begin
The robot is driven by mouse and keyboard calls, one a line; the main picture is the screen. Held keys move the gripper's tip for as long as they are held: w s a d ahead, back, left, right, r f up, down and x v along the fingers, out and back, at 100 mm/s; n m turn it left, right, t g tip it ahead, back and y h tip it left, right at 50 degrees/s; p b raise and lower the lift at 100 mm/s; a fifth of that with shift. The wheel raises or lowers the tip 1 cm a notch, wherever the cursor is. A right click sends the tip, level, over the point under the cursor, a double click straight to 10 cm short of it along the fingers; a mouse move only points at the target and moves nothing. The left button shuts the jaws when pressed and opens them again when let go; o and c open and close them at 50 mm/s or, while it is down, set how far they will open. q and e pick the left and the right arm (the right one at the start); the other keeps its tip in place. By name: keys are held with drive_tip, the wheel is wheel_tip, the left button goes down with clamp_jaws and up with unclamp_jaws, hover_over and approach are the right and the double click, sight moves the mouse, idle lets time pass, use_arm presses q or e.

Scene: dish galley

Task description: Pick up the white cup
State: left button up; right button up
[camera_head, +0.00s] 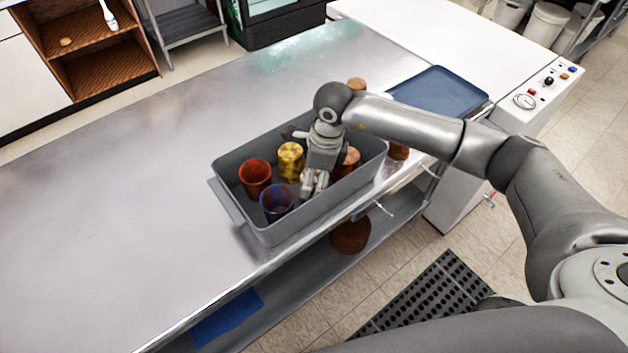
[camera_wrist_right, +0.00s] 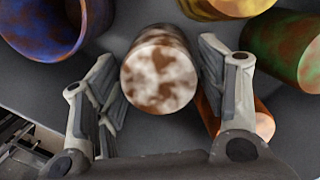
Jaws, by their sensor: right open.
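The white cup (camera_wrist_right: 160,72), mottled with brown, stands in the grey bin (camera_head: 228,211). In the right wrist view it sits between the two fingers of my right gripper (camera_wrist_right: 157,62). The fingers are open on either side of it, and I cannot tell whether either touches it. In the head view my right gripper (camera_head: 314,182) reaches down into the bin and mostly hides this cup. My left gripper is not in view.
Around it in the bin are a red cup (camera_head: 254,178), a yellow cup (camera_head: 291,161), a blue-purple cup (camera_head: 277,204) and an orange-brown cup (camera_head: 349,157). A blue tray (camera_head: 440,92) lies behind on the right. The steel counter (camera_head: 120,200) is clear at left.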

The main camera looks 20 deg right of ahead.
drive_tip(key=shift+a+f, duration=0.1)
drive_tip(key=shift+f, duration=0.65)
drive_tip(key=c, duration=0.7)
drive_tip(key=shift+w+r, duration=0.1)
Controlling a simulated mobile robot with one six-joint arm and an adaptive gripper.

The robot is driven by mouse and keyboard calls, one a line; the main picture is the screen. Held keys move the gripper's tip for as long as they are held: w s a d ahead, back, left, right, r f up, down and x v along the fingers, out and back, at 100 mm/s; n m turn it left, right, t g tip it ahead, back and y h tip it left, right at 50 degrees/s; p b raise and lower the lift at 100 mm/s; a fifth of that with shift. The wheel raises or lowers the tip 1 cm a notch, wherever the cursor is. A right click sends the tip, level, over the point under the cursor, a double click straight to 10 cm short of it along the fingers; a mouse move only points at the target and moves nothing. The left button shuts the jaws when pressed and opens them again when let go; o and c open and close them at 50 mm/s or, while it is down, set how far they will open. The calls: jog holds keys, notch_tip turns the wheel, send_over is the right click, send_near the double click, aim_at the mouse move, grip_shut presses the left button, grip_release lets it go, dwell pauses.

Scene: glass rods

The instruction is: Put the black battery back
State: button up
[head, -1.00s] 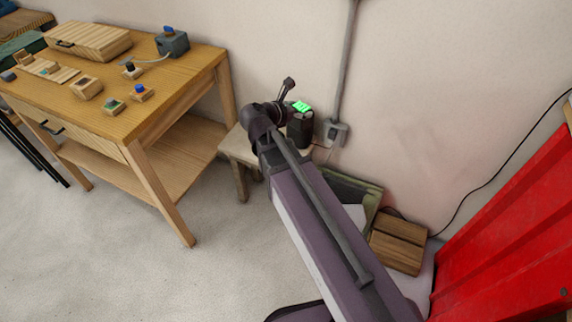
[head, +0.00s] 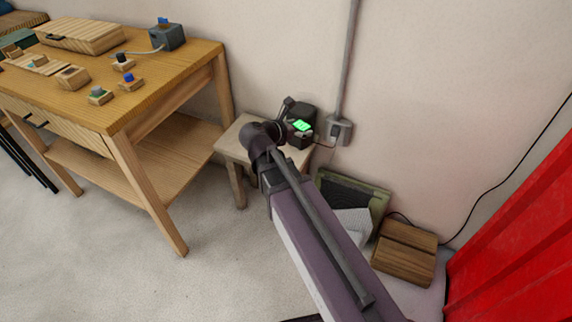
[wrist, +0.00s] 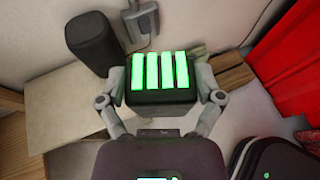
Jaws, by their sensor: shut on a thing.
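The black battery (wrist: 160,97) has several glowing green bars on its top face. It is between the two fingers of my gripper (wrist: 160,100), which is shut on it. In the head view the green bars of the battery (head: 302,125) show just beyond my gripper (head: 285,125), above the small wooden stool (head: 232,150). A dark rounded box (wrist: 90,42) stands on the stool by the wall, to the upper left of the battery in the wrist view. Whether the battery touches the stool or box cannot be told.
A wall socket (head: 339,130) with a conduit is right behind the stool. A wooden workbench (head: 150,75) with small blocks is at left. A green-edged crate (head: 372,190), a wooden box (head: 405,250) and a red panel (head: 520,220) are at right.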

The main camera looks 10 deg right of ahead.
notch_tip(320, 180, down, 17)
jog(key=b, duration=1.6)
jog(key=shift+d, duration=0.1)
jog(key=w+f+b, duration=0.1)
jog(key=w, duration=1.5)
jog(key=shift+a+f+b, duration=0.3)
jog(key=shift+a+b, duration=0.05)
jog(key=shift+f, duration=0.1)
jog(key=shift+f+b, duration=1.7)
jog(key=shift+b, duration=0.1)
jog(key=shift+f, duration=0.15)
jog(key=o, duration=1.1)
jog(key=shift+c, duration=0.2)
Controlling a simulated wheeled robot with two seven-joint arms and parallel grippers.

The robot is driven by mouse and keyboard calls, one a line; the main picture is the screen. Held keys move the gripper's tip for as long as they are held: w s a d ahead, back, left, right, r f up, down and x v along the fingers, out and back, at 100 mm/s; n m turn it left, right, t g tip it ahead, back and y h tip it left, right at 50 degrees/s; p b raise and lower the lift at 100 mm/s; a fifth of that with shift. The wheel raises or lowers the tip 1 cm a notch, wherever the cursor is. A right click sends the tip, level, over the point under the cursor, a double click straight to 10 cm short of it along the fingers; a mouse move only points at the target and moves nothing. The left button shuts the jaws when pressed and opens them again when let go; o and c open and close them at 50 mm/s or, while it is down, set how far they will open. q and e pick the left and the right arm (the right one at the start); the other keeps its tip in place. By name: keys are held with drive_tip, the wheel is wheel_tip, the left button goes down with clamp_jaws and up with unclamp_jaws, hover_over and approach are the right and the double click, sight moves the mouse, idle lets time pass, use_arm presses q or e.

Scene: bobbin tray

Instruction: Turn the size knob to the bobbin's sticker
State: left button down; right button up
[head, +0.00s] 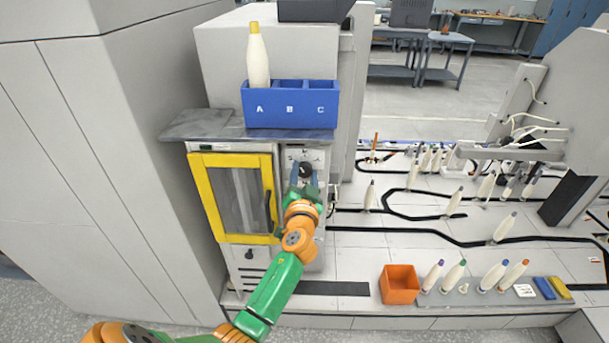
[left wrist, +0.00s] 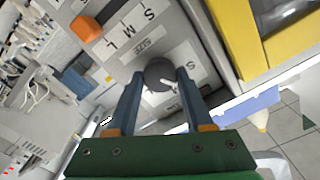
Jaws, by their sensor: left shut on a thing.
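The size knob (head: 305,169), dark and round, sits on the machine's front panel beside the yellow-framed door. My left gripper (head: 304,187) is shut around it. In the left wrist view the knob (left wrist: 158,73) lies between the two blue fingers, with a white mark on it. A label (left wrist: 133,33) with S, M, L and SIZE is near it, and lettering around the knob is partly hidden by the fingers. A white bobbin (head: 258,58) with a yellow tip stands in compartment A of the blue tray (head: 290,121). No size sticker on it is readable. My right gripper is out of view.
The yellow-framed door (head: 236,239) is closed, left of the knob. An orange bin (head: 399,284) and several white bobbins with coloured tips stand on the low platform at right. More bobbins stand along the black tracks. Compartments B and C look empty.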

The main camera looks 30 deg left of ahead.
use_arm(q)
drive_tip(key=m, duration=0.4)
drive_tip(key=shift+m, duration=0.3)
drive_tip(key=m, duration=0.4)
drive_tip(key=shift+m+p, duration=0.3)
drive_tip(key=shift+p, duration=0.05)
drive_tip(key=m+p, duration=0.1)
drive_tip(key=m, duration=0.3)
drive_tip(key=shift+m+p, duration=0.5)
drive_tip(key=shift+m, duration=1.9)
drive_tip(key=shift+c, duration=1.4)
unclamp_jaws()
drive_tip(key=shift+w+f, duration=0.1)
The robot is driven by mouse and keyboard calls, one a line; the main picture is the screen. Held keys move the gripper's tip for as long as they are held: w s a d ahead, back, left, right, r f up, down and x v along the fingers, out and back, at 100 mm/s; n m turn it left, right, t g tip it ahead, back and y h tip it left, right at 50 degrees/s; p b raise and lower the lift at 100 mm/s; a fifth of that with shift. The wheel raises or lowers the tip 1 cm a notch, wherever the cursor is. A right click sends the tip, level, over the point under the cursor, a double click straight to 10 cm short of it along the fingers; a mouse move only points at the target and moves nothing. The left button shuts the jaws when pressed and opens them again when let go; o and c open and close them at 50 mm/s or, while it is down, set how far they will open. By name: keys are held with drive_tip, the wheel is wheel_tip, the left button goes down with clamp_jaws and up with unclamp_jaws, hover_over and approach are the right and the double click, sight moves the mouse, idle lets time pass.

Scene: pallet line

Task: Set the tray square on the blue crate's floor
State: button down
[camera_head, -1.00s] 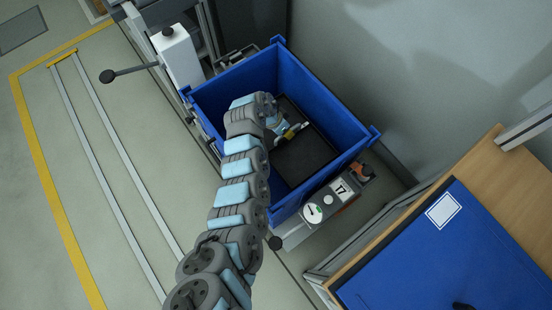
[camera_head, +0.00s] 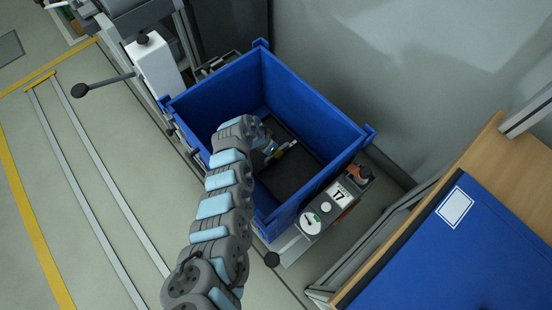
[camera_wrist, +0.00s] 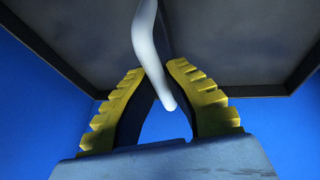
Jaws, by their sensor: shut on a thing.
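The tray (camera_head: 290,178) is a dark, flat, square-edged piece inside the blue crate (camera_head: 318,100). In the wrist view the tray (camera_wrist: 85,40) fills the top, with a dark rim along its edge. A pale grey curved handle (camera_wrist: 150,50) runs from it down between my yellow-padded fingers. My gripper (camera_head: 283,152) is down inside the crate and shut on this handle; the fingertips also show in the wrist view (camera_wrist: 160,75). The tray's left part is hidden by my arm. I cannot tell whether its underside touches the crate's floor.
A scale-like unit with dials and a "17" label (camera_head: 341,195) stands at the crate's near right side. A white post with a black-knobbed lever (camera_head: 155,68) stands at the upper left. A wooden bench (camera_head: 478,160) with a blue panel (camera_head: 430,260) is at right.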

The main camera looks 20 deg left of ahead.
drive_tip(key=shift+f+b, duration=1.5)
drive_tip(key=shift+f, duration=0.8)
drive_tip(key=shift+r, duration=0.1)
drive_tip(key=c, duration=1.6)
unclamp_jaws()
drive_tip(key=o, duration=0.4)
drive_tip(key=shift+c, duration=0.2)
end
> _TASK GOAL_:
Tally the lines of the listing above that include the word "simulated". Answer with the number alone.

> _OUTPUT BELOW_:
2